John...OMG you are too much WOW hehe! I mean that in a good way, of course!
 
Volunteering isn't for everybody. And with gas prices these days...among other things.
There had to be a limit on how much time and effort that I am able and willing to put in. Have to draw the line somewhere. It was hard, but I finally learned how to say no on some things.
 
Some people really aren't in the position to volunteer. Being a single-mother, I had to take great care that I knew where my time was best spent. So I used to bring my son with me!
 
I'm not totally knocking volunteerism as you can tell - but there are a lot of issues (there is a long-standing anti-volunteerism movement, but let's not go there!) and I want others to be aware that there are or can be issues when it comes to museum work. Mainly, you can work as hard as you can but it doesn't mean that the museum is obligated to hire you, even if they have a position available. If you are going to volunteer - have clear, realistic goals for yourself and understand those of the organization the you are working for.
 
Many museum's have guidelines for volunteers, people do volunteer work for different reasons and museums recognize this.
 
BTW Whether you know it or not, you have described me to a 'T'! Except for one or two things like raising millions of dollars! And with my luck, I would do that and still be out of work!  I've been in plenty of 'ditches', literally and figuratively.

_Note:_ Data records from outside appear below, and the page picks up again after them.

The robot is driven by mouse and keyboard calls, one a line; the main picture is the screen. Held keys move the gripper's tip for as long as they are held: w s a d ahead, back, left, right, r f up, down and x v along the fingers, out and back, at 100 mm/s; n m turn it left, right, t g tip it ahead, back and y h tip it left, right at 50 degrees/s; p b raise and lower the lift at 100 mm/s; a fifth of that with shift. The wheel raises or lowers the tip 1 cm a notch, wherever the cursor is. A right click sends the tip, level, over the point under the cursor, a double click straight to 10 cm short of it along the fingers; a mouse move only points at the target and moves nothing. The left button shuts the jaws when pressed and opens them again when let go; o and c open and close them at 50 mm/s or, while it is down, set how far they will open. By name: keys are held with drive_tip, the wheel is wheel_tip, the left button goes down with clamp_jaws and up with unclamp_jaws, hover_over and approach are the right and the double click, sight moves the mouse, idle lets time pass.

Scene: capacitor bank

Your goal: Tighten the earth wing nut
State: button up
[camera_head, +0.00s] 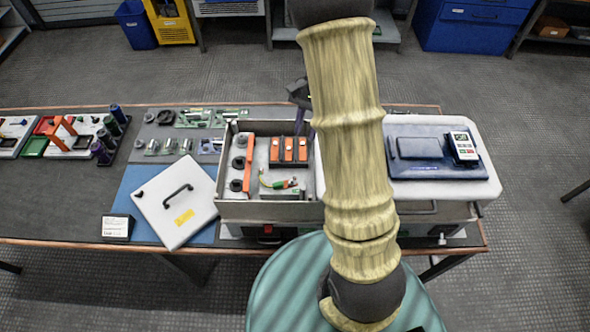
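An open metal box (262,210) stands on the bench, left of my sleeved arm. In its lower right part lies a short yellow-green lead (272,182) with a green and red-orange end, probably the earth lead. The earth wing nut is too small to make out. Several orange capacitor-like blocks (288,150) stand in a dark holder at the back of the box. A dark end part of my gripper (300,96) shows above the box's back edge, left of the arm. Its fingertips are not clear, and the arm hides part of it.
A white lid (205,220) with a black handle lies on a blue mat left of the box. An orange bar (249,163) and dark round parts stand inside the box. A white case (480,190) with a meter (463,147) is at right. Tool trays fill the far left.

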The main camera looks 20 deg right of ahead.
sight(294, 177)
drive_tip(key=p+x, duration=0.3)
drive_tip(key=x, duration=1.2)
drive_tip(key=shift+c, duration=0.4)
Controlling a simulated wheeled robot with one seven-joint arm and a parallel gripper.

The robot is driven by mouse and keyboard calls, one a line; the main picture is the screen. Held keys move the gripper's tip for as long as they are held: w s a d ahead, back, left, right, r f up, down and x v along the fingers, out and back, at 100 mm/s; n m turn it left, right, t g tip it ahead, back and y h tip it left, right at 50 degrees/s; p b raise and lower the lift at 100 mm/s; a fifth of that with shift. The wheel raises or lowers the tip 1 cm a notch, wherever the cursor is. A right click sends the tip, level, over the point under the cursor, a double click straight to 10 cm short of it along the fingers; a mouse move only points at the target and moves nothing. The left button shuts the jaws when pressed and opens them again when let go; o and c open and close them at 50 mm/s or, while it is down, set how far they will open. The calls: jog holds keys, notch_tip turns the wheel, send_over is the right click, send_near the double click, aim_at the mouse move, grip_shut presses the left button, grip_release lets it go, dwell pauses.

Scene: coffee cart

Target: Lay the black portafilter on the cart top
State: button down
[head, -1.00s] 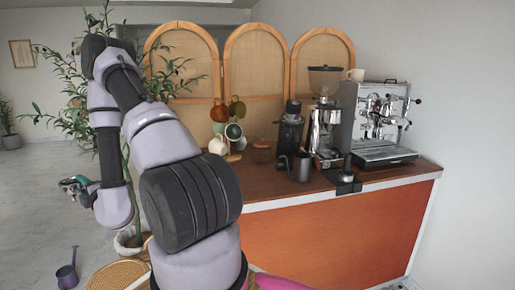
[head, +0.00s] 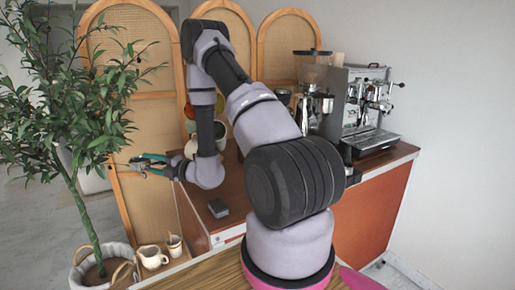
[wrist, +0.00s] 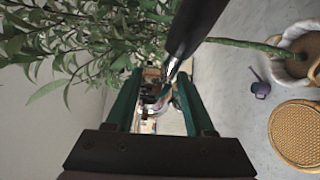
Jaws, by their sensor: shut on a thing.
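My gripper (head: 142,163) is held up at the left, in front of the woven screen. In the picture it is left of the cart top. In the wrist view its teal fingers (wrist: 158,95) are closed on the black portafilter (wrist: 194,28), whose dark handle slants to the upper right with a shiny metal part between the fingertips. In the head view the portafilter is too small to make out clearly. The brown cart top (head: 232,182) runs back to the right, and my arm covers much of it.
A dark grey block (head: 218,208) lies on the near part of the cart top. The espresso machine (head: 365,105) and grinder (head: 315,105) stand at the back right. A leafy plant (head: 85,110) is left of my gripper.

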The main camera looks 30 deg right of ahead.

Right down through the glacial till!
 
I love the museum work I am doing right now, though it's not permanent, full-time work. Maybe I'll be able to get what I want some day, maybe not. But I'll tell you, I did have plenty times where I had to rethink the possibility of museum work. It occurred to me that perhaps it is just too 'exclusive' for someone like me (yeh, I'm a Red Sox fan hehe).
 
Apparently a lot of us have had some real lowly jobs. And there are others now that have to do those jobs still! And what can we do? Chock it up to experience, integrity, learn from it.  I am also grateful that I never had to work tobacco.